## What the task asks
Would you extract the whole listing below and retype it exactly?

|---|

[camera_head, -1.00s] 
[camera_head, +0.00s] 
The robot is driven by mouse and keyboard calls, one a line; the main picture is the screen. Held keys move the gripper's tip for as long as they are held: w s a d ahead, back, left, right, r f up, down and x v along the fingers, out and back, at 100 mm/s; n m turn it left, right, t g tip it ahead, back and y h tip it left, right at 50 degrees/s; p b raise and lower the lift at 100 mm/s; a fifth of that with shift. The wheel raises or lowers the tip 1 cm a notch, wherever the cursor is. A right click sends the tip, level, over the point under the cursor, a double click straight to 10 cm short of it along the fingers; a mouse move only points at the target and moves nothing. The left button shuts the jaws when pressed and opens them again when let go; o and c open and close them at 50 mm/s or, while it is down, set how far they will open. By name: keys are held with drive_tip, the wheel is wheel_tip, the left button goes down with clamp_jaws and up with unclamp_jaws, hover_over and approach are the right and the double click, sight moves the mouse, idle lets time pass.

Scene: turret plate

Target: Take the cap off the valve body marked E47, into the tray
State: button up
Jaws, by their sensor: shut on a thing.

|---|

## Output below
[camera_head, -1.00s] 
[camera_head, +0.00s] 
The robot is driven by mouse and keyboard calls, one a line; the main picture is the screen. Held keys move the gripper's tip for as long as they are held: w s a d ahead, back, left, right, r f up, down and x v along the fingers, out and back, at 100 mm/s; n m turn it left, right, t g tip it ahead, back and y h tip it left, right at 50 degrees/s; p b raise and lower the lift at 100 mm/s; a fifth of that with shift. The wheel raises or lowers the tip 1 cm a notch, wherever the cursor is. A right click sends the tip, level, over the point under the cursor, a double click straight to 10 cm short of it along the fingers; a mouse move only points at the target and moves nothing. The left button shuts the jaws when pressed and opens them again when let go; o and c open and close them at 50 mm/s or, while it is down, set how far they will open. By name: keys are held with drive_tip, the wheel is wheel_tip, the left button goes down with clamp_jaws and up with unclamp_jaws, hover_over and approach are the right and the double click, sight moves the mouse, idle lets time pass.

Scene: turret plate

Target: Take the cap off the valve body marked E47, into the tray
State: button up
Jaws, by their sensor: shut on a thing.

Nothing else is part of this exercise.